According to Cindy, Grandma Klein was a bit boy-crazy in her youth, even to the point of crawling out windows to be with them. My great-grandparents were said to have been so perplexed, they took her to the Methodist minister and asked, “What are we to do with this girl?”
He’s supposed to have said, “Get her married, and quick!”
If only Grandma Klein were here to reconcile the two tales, but then, her stories were, in their own way, more about sharing life and love than certifying information. And what is a young woman, jumping out of a window, looking for in boys, if not the intimacy of the human heart?

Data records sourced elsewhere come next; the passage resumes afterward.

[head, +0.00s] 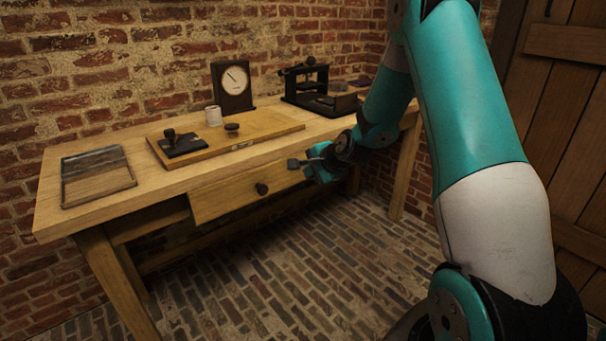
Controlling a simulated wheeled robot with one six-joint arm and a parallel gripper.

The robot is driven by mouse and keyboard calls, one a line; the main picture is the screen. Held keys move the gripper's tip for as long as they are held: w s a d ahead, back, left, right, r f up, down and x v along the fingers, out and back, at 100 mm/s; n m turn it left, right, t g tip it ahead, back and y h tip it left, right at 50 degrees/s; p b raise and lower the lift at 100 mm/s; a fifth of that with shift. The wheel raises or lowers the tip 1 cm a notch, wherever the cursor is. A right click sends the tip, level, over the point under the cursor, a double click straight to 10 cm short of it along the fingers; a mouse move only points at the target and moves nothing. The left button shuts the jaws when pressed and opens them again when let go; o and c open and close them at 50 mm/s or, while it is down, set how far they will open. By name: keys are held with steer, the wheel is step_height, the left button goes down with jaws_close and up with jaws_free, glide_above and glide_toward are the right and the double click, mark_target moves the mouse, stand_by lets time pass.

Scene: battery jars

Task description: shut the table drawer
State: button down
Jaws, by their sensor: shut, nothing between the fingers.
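The drawer front (228,199) is a pale wooden panel with a dark round knob (262,188), under the front edge of the wooden table (52,216). The panel appears to stand forward of the recessed frame at its left. How far out it is, I cannot tell exactly. My gripper (293,163) is shut and empty by the right end of the drawer front, to the right of and above the knob in the picture. Whether it touches the panel is unclear. My forearm and wrist hide part of the table's right side.
On the tabletop are a glass-lidded tray (95,174), a wooden board (262,131) with a black key device (180,143), a white jar (213,116), a dial meter (233,86) and a black apparatus (312,88). The brick floor (300,262) before the table is clear.

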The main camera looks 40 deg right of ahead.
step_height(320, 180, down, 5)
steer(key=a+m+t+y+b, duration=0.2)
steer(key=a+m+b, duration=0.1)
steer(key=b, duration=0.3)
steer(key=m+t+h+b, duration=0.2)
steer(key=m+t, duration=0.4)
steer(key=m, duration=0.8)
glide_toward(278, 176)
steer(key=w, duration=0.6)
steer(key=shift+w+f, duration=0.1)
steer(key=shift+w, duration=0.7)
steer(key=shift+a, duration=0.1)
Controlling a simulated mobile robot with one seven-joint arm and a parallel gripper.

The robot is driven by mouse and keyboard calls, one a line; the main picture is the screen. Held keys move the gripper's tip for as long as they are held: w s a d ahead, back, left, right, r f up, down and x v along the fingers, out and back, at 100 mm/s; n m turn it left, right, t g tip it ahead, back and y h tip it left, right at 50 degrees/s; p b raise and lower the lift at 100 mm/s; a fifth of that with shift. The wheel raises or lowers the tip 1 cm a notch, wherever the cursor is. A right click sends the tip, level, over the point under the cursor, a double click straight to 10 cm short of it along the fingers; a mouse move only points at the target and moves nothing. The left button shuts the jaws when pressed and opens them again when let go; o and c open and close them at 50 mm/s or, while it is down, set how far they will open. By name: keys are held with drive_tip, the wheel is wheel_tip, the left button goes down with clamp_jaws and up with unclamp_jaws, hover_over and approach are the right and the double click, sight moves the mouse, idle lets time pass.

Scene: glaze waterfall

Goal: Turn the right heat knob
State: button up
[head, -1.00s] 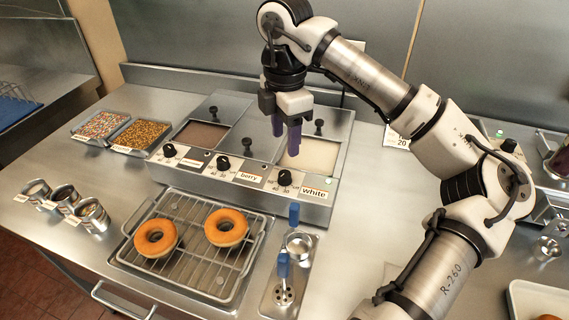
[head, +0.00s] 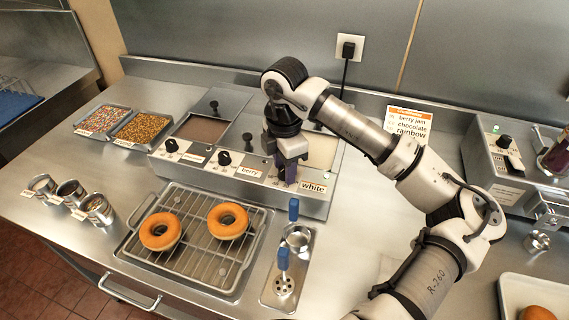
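The glaze warmer (head: 240,190) has three heat knobs along its sloped front. The left knob (head: 171,145) and the middle knob (head: 223,158), by the "berry" label (head: 250,172), are black and in plain view. The right knob, beside the "white" label (head: 314,187), is hidden behind my gripper. My gripper (head: 287,177) points down at that spot, its purple fingers low against the front panel. I cannot tell whether the fingers touch the knob or are closed on it.
A rack (head: 195,262) with two doughnuts stands in front of the warmer. A utensil holder (head: 277,295) with blue-handled tools is close in front of my gripper. An order card (head: 408,124) stands behind my arm. Another machine (head: 505,165) is at right.

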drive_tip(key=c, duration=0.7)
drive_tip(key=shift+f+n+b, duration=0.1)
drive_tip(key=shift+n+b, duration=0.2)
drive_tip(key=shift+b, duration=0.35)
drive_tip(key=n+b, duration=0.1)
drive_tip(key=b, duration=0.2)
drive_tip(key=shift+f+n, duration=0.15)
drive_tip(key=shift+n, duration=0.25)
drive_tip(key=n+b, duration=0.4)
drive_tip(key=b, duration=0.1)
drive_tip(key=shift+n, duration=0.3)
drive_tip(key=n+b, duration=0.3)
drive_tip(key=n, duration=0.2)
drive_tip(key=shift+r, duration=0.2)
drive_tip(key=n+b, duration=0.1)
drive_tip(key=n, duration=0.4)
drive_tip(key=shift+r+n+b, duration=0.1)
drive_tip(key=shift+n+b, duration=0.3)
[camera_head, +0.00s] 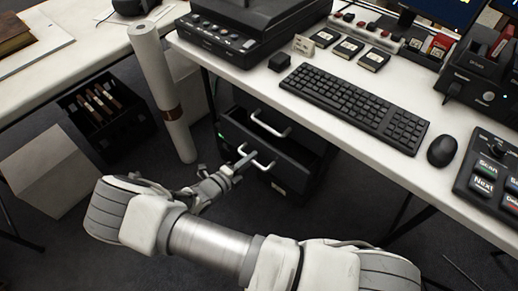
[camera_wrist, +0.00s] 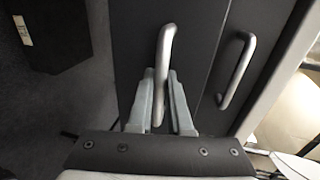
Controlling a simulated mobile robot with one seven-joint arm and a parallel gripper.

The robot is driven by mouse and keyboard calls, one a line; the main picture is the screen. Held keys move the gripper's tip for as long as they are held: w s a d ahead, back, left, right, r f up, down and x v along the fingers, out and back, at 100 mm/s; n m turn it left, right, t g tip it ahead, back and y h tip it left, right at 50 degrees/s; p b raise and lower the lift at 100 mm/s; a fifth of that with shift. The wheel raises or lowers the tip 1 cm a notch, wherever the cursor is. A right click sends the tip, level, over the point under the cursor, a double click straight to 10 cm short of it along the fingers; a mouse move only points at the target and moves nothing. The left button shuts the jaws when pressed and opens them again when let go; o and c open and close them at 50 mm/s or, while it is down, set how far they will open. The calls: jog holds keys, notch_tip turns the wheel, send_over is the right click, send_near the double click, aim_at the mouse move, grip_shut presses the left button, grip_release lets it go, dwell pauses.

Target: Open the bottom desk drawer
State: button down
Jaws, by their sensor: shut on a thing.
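The black desk drawer unit stands under the desk, with an upper handle (camera_head: 270,125) and a lower handle (camera_head: 262,165), both silver bars. My gripper (camera_head: 241,163) is at the lower handle. In the wrist view my gripper (camera_wrist: 162,78) has one finger on each side of the bottom drawer's handle (camera_wrist: 166,48) and is shut on it. The bottom drawer front (camera_wrist: 135,35) lies behind the fingers. The upper drawer's handle (camera_wrist: 238,70) is free to the right. The bottom drawer seems to stand out from the upper one; how far is hard to tell.
The white desk (camera_head: 235,75) overhangs the drawers and holds a keyboard (camera_head: 355,108) and mouse (camera_head: 442,151). A tall rolled tube (camera_head: 158,85) stands left of the drawers. A black box (camera_head: 105,115) and a pale box (camera_head: 45,170) sit on the floor farther left.

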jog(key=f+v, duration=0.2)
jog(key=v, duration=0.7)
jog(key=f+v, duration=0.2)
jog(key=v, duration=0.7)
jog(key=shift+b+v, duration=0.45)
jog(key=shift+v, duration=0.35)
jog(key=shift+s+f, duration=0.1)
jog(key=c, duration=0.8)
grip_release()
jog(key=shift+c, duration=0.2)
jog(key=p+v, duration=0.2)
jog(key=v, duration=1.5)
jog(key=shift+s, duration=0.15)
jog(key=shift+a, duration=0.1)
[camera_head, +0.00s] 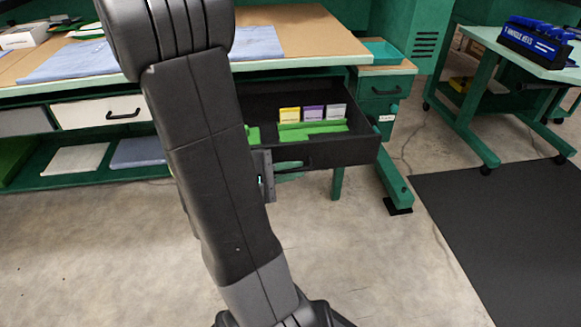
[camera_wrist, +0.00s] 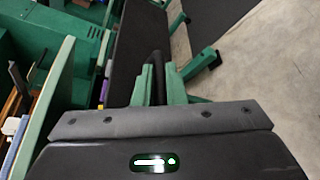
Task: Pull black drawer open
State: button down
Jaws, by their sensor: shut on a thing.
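The black drawer (camera_head: 345,151) is under the workbench, pulled out, with its inside showing in the head view. In it are a green holder (camera_head: 312,131) and yellow, purple and grey packets. Its front also shows as a dark panel in the wrist view (camera_wrist: 124,50). Its dark handle (camera_head: 297,163) is on the front face and shows near the top of the gripper in the wrist view (camera_wrist: 157,65). My gripper (camera_head: 268,172) is at the drawer front, shut on the handle; the arm hides part of it and the drawer's left side.
A white-fronted drawer (camera_head: 100,112) is shut at left, above a lower shelf. A green drawer cabinet (camera_head: 385,95) stands right of the black drawer. A green cart (camera_head: 520,60) is at far right. Floor in front is clear, with a black mat (camera_head: 500,220) at right.

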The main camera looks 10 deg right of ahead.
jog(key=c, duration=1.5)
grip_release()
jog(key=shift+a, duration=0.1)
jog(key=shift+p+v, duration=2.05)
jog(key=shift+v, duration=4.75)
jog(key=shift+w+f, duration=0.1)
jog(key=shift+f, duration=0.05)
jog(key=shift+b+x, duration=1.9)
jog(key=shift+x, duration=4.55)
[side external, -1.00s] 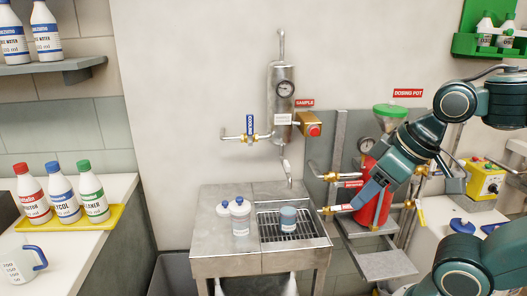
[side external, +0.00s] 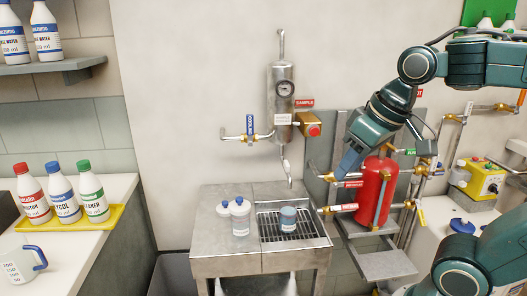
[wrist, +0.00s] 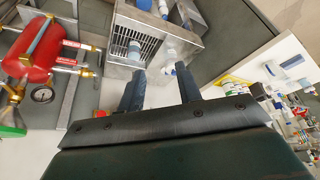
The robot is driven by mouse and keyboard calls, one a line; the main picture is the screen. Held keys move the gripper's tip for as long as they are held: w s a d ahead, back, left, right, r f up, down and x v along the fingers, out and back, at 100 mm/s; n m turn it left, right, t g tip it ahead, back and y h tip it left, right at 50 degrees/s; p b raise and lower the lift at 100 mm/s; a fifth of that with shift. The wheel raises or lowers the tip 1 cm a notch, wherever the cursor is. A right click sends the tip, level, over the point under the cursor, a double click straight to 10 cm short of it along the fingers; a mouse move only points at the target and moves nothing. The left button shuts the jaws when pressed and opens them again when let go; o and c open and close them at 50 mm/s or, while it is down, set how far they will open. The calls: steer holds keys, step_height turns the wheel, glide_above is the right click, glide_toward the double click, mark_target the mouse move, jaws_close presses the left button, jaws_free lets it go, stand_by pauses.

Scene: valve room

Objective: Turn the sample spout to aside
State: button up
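The sample spout (side external: 287,172) is a thin, bent metal tube below the steel sample cooler (side external: 281,95) on the wall. Its lower end hangs over the back of the steel sink's grating (side external: 268,236). My gripper (side external: 388,155) is to the right of the spout, in front of the red dosing pot (side external: 369,192), and apart from the spout. In the wrist view my gripper (wrist: 160,86) is open, with nothing between its two fingers. I cannot pick out the spout clearly in the wrist view.
The sample valve (side external: 309,125) has a red knob. Pipes with handles surround the dosing pot.

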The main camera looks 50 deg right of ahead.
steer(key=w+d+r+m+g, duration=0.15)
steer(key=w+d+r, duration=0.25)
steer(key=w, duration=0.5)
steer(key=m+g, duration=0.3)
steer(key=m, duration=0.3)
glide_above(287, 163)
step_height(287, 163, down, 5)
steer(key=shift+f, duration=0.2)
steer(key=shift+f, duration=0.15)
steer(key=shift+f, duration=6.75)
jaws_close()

That Methodist minister’s advice seems quite irresponsible today, but he was on target in knowing that she needed the intimacy of marriage. Most sexually promiscuous people today don’t realize that’s what their hearts are after. Maybe that was God’s grace, that she jumped out windows, looking for a love and an intimacy that arrived by post, not heavy petting.
How accurately Saint Augustine, summed up his own love-longing youth with the phrase, “fecisti nos ad te et inquietum est cor nostrum, donec requiescat in te.” “You made us for yourself and our hearts are restless until they rest in you” (Confessions I,1) If that sums up the intimacy we seek, the words of Christ do the same for the intimacy that he offers, “Come after me, and I will make you fishers of men.”